[Start INFORMATION SUPPLIED]

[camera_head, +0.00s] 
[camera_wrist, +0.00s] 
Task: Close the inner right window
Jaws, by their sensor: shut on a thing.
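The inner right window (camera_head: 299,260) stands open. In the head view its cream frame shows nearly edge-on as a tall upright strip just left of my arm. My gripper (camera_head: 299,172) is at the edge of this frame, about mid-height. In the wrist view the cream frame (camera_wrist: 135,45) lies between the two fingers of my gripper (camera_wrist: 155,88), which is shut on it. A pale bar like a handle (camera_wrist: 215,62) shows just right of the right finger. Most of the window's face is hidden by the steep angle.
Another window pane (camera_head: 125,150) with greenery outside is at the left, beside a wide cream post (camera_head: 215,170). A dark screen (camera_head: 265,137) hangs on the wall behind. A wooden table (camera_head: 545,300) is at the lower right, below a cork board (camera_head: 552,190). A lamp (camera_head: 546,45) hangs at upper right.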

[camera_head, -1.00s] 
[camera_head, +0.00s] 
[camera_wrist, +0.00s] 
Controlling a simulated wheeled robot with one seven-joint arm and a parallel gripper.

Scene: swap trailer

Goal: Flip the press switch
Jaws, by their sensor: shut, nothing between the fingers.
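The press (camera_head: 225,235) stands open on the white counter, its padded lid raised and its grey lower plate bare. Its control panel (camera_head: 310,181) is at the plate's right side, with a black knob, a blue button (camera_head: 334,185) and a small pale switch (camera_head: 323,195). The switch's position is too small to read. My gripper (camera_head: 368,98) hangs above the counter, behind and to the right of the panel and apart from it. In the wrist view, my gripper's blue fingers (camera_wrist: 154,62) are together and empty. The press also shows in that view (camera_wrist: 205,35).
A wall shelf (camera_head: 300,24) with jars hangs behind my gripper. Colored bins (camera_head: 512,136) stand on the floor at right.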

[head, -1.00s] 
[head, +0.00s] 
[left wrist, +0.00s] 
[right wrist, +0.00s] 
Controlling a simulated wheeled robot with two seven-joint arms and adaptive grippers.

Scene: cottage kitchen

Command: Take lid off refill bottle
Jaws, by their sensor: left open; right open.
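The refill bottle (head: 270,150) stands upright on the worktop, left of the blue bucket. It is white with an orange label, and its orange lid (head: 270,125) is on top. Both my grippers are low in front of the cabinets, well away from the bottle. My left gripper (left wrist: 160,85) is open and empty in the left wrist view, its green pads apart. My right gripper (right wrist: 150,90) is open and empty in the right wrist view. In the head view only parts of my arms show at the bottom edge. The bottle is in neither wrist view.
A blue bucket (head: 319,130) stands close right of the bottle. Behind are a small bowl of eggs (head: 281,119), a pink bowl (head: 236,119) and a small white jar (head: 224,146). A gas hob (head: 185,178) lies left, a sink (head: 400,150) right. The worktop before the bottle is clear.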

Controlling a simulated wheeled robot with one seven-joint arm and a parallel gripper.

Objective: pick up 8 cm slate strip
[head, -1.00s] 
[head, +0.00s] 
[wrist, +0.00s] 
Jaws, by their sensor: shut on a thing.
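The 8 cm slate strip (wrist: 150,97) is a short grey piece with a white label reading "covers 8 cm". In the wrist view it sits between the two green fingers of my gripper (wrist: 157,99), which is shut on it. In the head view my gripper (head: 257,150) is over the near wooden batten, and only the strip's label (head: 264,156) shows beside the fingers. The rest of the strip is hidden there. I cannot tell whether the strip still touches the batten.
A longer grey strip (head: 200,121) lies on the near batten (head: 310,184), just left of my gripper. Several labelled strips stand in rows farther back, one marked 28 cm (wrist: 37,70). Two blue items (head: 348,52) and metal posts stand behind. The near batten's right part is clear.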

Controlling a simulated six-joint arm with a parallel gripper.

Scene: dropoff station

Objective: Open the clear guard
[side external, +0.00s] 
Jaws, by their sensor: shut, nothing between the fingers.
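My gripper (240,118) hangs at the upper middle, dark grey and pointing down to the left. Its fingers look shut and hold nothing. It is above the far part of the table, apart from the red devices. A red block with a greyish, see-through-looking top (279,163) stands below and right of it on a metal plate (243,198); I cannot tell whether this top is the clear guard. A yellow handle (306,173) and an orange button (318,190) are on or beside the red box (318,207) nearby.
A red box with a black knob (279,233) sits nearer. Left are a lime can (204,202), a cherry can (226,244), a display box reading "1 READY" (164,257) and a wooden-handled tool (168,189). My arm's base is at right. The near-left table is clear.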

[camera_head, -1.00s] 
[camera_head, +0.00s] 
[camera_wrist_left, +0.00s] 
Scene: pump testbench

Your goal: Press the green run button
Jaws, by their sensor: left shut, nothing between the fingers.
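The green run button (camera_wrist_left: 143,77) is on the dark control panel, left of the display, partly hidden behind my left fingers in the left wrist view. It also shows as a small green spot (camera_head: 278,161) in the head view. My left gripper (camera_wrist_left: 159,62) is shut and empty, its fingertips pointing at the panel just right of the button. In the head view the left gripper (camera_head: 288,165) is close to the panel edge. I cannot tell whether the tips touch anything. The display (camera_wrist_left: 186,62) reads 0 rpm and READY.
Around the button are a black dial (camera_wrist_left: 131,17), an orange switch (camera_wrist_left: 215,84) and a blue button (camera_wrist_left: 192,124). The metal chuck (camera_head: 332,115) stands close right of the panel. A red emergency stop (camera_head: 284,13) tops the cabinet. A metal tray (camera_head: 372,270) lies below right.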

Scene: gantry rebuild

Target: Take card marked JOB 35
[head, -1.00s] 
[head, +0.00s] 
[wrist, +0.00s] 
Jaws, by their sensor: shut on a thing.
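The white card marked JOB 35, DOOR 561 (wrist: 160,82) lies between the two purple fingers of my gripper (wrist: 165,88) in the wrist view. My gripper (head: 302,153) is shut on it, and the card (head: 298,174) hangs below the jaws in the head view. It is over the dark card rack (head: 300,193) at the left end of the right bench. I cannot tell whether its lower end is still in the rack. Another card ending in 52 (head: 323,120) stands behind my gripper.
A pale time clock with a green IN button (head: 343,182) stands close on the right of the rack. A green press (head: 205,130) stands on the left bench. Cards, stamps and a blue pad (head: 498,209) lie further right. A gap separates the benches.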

[End INFORMATION SUPPLIED]

TASK GOAL: Transcribe all the entries, keeping each one exactly as it is.

WRITTEN RESPONSE:
[camera_head, +0.00s] 
[camera_wrist, +0.00s] 
Task: Close the inner right window
Jaws, by their sensor: shut on a thing.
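The inner right window (camera_head: 299,260) stands open. In the head view its cream frame shows nearly edge-on as a tall upright strip just left of my arm. My gripper (camera_head: 299,172) is at the edge of this frame, about mid-height. In the wrist view the cream frame (camera_wrist: 135,45) lies between the two fingers of my gripper (camera_wrist: 155,88), which is shut on it. A pale bar like a handle (camera_wrist: 215,62) shows just right of the right finger. Most of the window's face is hidden by the steep angle.
Another window pane (camera_head: 125,150) with greenery outside is at the left, beside a wide cream post (camera_head: 215,170). A dark screen (camera_head: 265,137) hangs on the wall behind. A wooden table (camera_head: 545,300) is at the lower right, below a cork board (camera_head: 552,190). A lamp (camera_head: 546,45) hangs at upper right.

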[camera_head, -1.00s] 
[camera_head, +0.00s] 
[camera_wrist, +0.00s] 
Controlling a simulated wheeled robot with one seven-joint arm and a parallel gripper.

Scene: swap trailer

Goal: Flip the press switch
Jaws, by their sensor: shut, nothing between the fingers.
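The press (camera_head: 225,235) stands open on the white counter, its padded lid raised and its grey lower plate bare. Its control panel (camera_head: 310,181) is at the plate's right side, with a black knob, a blue button (camera_head: 334,185) and a small pale switch (camera_head: 323,195). The switch's position is too small to read. My gripper (camera_head: 368,98) hangs above the counter, behind and to the right of the panel and apart from it. In the wrist view, my gripper's blue fingers (camera_wrist: 154,62) are together and empty. The press also shows in that view (camera_wrist: 205,35).
A wall shelf (camera_head: 300,24) with jars hangs behind my gripper. Colored bins (camera_head: 512,136) stand on the floor at right.

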[head, -1.00s] 
[head, +0.00s] 
[left wrist, +0.00s] 
[right wrist, +0.00s] 
Controlling a simulated wheeled robot with two seven-joint arms and adaptive grippers.

Scene: cottage kitchen

Command: Take lid off refill bottle
Jaws, by their sensor: left open; right open.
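The refill bottle (head: 270,150) stands upright on the worktop, left of the blue bucket. It is white with an orange label, and its orange lid (head: 270,125) is on top. Both my grippers are low in front of the cabinets, well away from the bottle. My left gripper (left wrist: 160,85) is open and empty in the left wrist view, its green pads apart. My right gripper (right wrist: 150,90) is open and empty in the right wrist view. In the head view only parts of my arms show at the bottom edge. The bottle is in neither wrist view.
A blue bucket (head: 319,130) stands close right of the bottle. Behind are a small bowl of eggs (head: 281,119), a pink bowl (head: 236,119) and a small white jar (head: 224,146). A gas hob (head: 185,178) lies left, a sink (head: 400,150) right. The worktop before the bottle is clear.

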Controlling a simulated wheeled robot with one seven-joint arm and a parallel gripper.

Objective: pick up 8 cm slate strip
[head, -1.00s] 
[head, +0.00s] 
[wrist, +0.00s] 
Jaws, by their sensor: shut on a thing.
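The 8 cm slate strip (wrist: 150,97) is a short grey piece with a white label reading "covers 8 cm". In the wrist view it sits between the two green fingers of my gripper (wrist: 157,99), which is shut on it. In the head view my gripper (head: 257,150) is over the near wooden batten, and only the strip's label (head: 264,156) shows beside the fingers. The rest of the strip is hidden there. I cannot tell whether the strip still touches the batten.
A longer grey strip (head: 200,121) lies on the near batten (head: 310,184), just left of my gripper. Several labelled strips stand in rows farther back, one marked 28 cm (wrist: 37,70). Two blue items (head: 348,52) and metal posts stand behind. The near batten's right part is clear.

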Controlling a simulated six-joint arm with a parallel gripper.

Scene: dropoff station

Objective: Open the clear guard
[side external, +0.00s] 
Jaws, by their sensor: shut, nothing between the fingers.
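My gripper (240,118) hangs at the upper middle, dark grey and pointing down to the left. Its fingers look shut and hold nothing. It is above the far part of the table, apart from the red devices. A red block with a greyish, see-through-looking top (279,163) stands below and right of it on a metal plate (243,198); I cannot tell whether this top is the clear guard. A yellow handle (306,173) and an orange button (318,190) are on or beside the red box (318,207) nearby.
A red box with a black knob (279,233) sits nearer. Left are a lime can (204,202), a cherry can (226,244), a display box reading "1 READY" (164,257) and a wooden-handled tool (168,189). My arm's base is at right. The near-left table is clear.

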[camera_head, -1.00s] 
[camera_head, +0.00s] 
[camera_wrist_left, +0.00s] 
Scene: pump testbench

Your goal: Press the green run button
Jaws, by their sensor: left shut, nothing between the fingers.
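The green run button (camera_wrist_left: 143,77) is on the dark control panel, left of the display, partly hidden behind my left fingers in the left wrist view. It also shows as a small green spot (camera_head: 278,161) in the head view. My left gripper (camera_wrist_left: 159,62) is shut and empty, its fingertips pointing at the panel just right of the button. In the head view the left gripper (camera_head: 288,165) is close to the panel edge. I cannot tell whether the tips touch anything. The display (camera_wrist_left: 186,62) reads 0 rpm and READY.
Around the button are a black dial (camera_wrist_left: 131,17), an orange switch (camera_wrist_left: 215,84) and a blue button (camera_wrist_left: 192,124). The metal chuck (camera_head: 332,115) stands close right of the panel. A red emergency stop (camera_head: 284,13) tops the cabinet. A metal tray (camera_head: 372,270) lies below right.

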Scene: gantry rebuild

Target: Take card marked JOB 35
[head, -1.00s] 
[head, +0.00s] 
[wrist, +0.00s] 
Jaws, by their sensor: shut on a thing.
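The white card marked JOB 35, DOOR 561 (wrist: 160,82) lies between the two purple fingers of my gripper (wrist: 165,88) in the wrist view. My gripper (head: 302,153) is shut on it, and the card (head: 298,174) hangs below the jaws in the head view. It is over the dark card rack (head: 300,193) at the left end of the right bench. I cannot tell whether its lower end is still in the rack. Another card ending in 52 (head: 323,120) stands behind my gripper.
A pale time clock with a green IN button (head: 343,182) stands close on the right of the rack. A green press (head: 205,130) stands on the left bench. Cards, stamps and a blue pad (head: 498,209) lie further right. A gap separates the benches.

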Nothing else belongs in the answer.